Quote every line below exactly as it reads.

Data segment =
━━━━━━━━━━

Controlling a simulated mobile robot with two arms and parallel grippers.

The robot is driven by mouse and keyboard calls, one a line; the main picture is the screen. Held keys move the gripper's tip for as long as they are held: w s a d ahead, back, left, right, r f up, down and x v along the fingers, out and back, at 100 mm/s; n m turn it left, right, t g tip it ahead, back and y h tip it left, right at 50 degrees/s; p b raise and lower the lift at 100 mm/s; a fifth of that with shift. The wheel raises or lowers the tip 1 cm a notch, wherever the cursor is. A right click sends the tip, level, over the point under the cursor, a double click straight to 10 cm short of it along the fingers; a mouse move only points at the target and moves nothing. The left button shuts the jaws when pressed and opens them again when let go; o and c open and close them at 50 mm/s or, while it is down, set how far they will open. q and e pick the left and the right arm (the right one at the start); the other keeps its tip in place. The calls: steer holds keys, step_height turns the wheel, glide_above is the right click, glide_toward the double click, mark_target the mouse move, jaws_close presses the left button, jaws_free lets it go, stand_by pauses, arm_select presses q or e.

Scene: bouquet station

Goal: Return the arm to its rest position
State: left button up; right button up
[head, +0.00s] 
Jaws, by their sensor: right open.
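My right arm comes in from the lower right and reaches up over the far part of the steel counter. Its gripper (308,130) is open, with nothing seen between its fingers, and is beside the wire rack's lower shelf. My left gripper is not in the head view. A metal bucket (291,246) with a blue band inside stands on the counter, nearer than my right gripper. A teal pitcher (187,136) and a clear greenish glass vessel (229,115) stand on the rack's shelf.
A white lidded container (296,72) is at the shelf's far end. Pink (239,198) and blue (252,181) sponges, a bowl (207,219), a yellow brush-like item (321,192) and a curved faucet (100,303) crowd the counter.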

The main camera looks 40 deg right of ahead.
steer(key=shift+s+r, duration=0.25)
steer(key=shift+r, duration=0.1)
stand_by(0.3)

━━━━━━━━━━

Exercise output =
Controlling a simulated mobile robot with two arms and parallel grippers.

The robot is driven by mouse and keyboard calls, one a line; the main picture is the screen. Held keys move the gripper's tip for as long as they are held: w s a d ahead, back, left, right, r f up, down and x v along the fingers, out and back, at 100 mm/s; n m turn it left, right, t g tip it ahead, back and y h tip it left, right at 50 degrees/s; p b raise and lower the lift at 100 mm/s; a fifth of that with shift. The wheel raises or lowers the tip 1 cm a notch, wherever the cursor is. A right click sends the tip, level, over the point under the cursor, a double click straight to 10 cm short of it along the fingers; a mouse move only points at the target and moves nothing. The left button shuts the jaws when pressed and opens them again when let go; o and c open and close them at 50 mm/s or, while it is down, set how far they will open. q and e pick the left and the right arm (the right one at the start); the other keeps its tip in place. The calls: steer holds keys, step_height turns the wheel, glide_above is the right click, glide_toward the double click, mark_target the mouse move, jaws_close presses the left button, jaws_free lets it go, stand_by pauses, arm_select presses q or e.

Scene: bouquet station

Goal: Return the arm to its rest position
State: left button up; right button up
[head, +0.00s] 
Jaws, by their sensor: right open.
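My right arm comes in from the lower right and reaches up over the far part of the steel counter. Its gripper (308,130) is open, with nothing seen between its fingers, and is beside the wire rack's lower shelf. My left gripper is not in the head view. A metal bucket (291,246) with a blue band inside stands on the counter, nearer than my right gripper. A teal pitcher (187,136) and a clear greenish glass vessel (229,115) stand on the rack's shelf.
A white lidded container (296,72) is at the shelf's far end. Pink (239,198) and blue (252,181) sponges, a bowl (207,219), a yellow brush-like item (321,192) and a curved faucet (100,303) crowd the counter.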

The main camera looks 40 deg right of ahead.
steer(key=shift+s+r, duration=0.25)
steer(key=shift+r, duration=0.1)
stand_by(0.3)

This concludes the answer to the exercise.